Jedes fertiggestellte Rad wird ebenfalls mit 3 Kanonenschüssen und reichlich Applaus "begrüßt". Damit können sowohl Anwohner als auch die Gäste im Emmerauenpark stets mitverfolgen, wie weit die Vorbereitungen gediehen sind. Es herrscht eine ausgelassene Stimmung, alle sind in Feierlaune und bei Einbruch der Dunkelheit ist es dann soweit. Das große aufgeschichtete Osterfeuer auf dem Osterberg wird entfacht, das aufgestellte Kreuz ist angestrahlt und im Halbstundentakt kündigen Kanonenschüsse das bevorstehende Highlight an.  Gegen 21:00 Uhr wir erst ein kurzes Feuerwerk gezündet und dann ertönt der lang erwartete Böllerschuss, der den Lauf des ersten Osterrades ankündigt. Unter dem Blick der zahlreichen Zuschauer (über 30.000), die sich hinter der Absperrung entlang der "Rollstrecke" und vor allem unten im Tal positioniert haben, werden die Räder angezündet und rollen unter Raunen und Jubel den Osterberg hinab.  Jedes Rad rollt für sich und ein jedes zieht eine Feuerschneisse hinter sich her. Sie sehen wie kleine Sonnen aus, die vom Himmel gefallen sind, die Dunkelheit zerschneiden und für das lang ersehnte Licht sorgen.
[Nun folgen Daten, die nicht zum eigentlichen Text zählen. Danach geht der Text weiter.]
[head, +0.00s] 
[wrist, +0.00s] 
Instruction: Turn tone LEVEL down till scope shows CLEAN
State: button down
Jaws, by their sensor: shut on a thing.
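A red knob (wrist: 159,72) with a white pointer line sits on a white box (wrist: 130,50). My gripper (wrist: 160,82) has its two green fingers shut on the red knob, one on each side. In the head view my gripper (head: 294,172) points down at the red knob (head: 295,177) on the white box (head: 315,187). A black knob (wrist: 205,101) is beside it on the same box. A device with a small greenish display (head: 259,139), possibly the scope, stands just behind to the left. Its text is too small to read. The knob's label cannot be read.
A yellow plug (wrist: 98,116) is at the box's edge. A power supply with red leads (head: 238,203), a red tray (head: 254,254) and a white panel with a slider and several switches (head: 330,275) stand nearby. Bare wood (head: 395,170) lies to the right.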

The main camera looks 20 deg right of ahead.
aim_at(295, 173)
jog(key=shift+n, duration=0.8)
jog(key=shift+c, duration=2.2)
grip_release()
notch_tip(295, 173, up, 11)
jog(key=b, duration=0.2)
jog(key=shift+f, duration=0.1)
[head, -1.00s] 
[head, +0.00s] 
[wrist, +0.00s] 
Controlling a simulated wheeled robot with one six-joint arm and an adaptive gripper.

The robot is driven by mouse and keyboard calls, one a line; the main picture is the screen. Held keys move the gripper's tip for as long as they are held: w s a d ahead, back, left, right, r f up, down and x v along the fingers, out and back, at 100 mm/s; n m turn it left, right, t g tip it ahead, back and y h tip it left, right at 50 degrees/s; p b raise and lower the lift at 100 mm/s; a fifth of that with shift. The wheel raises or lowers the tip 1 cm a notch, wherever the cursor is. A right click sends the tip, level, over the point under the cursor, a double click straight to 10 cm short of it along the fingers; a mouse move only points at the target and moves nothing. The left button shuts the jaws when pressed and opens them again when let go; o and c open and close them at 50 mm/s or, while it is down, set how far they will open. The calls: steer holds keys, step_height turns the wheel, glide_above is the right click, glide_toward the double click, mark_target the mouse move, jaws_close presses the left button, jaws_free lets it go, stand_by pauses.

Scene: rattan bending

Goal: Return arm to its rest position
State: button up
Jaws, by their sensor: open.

Jeder fiebert mit, ob das Rad wohl nach der ersten Klippe gerade herunter rollt oder eher in eine der seitlichen Begrenzungen einschlägt. Je nachdem, wo das Rad landet und wie sehr es noch lodert, dauert es unterschiedlich lange, bis das nächste Rad starten kann. Die Dechen und die Feuerwehr ziehen mit langen Stöcken mit Zacken vorne dran das brennende Stroh aus den Rädern, damit sie nicht verbrennen und löschen das Feuer. Die Feuerwehr überprüft nochmals den Hang und die Absperrungen und dann kann es weiter gehen. Wenn ein Rad relativ gerade den Hang runtersaust, hat man unten im Tal vor dem Zaun das Gefühl, dass es gleich auf einen zugerollt kommt. Aber zum Glück ist mit einem Graben, der genau das verhindert, vorgesorgt.

 

Im Anschluss an diesen beeindruckenden Brauch wird noch ein spektakuläres Feuerwerk gezündet und fleißig weitergefeiert. Im Emmerauenpark gibt es eine Zeltdisko, die bis in die Nacht für Stimmung sorgt.

 

Ein wirklich beeindruckendes Spektakel für alle Einwohner und Touristen und auch ein kleiner Ausblick für die Landwirte. Denn je länger die Räder rollen und je "erfolgreicher" der Räderlauf war, um so ertragreicher soll die Ernte des kommenden Jahres ausfallen.

 

Wir sind extra nach Lügde gefahren, um diesen Brauch einmal mitzuerleben, haben ab Samstag alles begleitet und sind hellauf begeistert. Ich finde es super, dass sich eine derartige Tradition seit nunmehr über 100 Jahren von Generation zu Generation weiterträgt und auch heute noch - wo ja die technischen Hilfsmittel da wären - dem Brauchtum zu Folge mit den traditionellen Materialien und reiner Muskelkraft vollzogen wird. Es ist eine Freude zuzuschauen, mit welchem Elan und welcher Begeisterung die Dechen ihre Räder "vor- und zubereiten", mit welchem Stolz durch den Ort gezogen wird und wie viele Familienmitglieder und Anwohner ehrenamtlich am Rande mit helfen. Es gibt diverse Sicherheitsauflagen, die erfüllt und finanziert werden müssen. Daher ist die Stadt am Sonntag komplett abgesperrt und Veranstaltungszone mit Eintritt - zu Recht. Schulparkplatz, Straßenzüge, etc. werden zu Parkplätzen umfunktioniert und der Verkehr entsprechend geregelt. Für WoMis empfiehlt sich der Parkplatz an der Tennisanlage und bei der Johannes-Gigas-Schule. Vans, deren Besitzer den steilen Aufstieg nicht scheuen, können auch oben auf dem Wanderparkplatz auf dem Kirchberg stehen und übernachten (ca. 10 Parkplätze).

 

Was den Standplatz für das Genießen dieses Spektakels anbelangt, gibt es mehrere Möglichkeiten. Den besten Blick auf das Gesamtspektakel - mit den eigenen Augen - hat man entweder gleich unten am Hang bei den Bierbuden oder von der Brücke aus. Denn hier hat man den gesamten Osterberg im Blick, sieht das Osterfeuer und die rollenden Räder vom Entzünden bis zum Einschlag. Mit guter Fotoausrüstung bekommt man von hier evtl. auch das ein oder andere gute Foto oder Videoaufnahme hin. Mit Handy wird es aufgrund der Entfernung eher schwierig.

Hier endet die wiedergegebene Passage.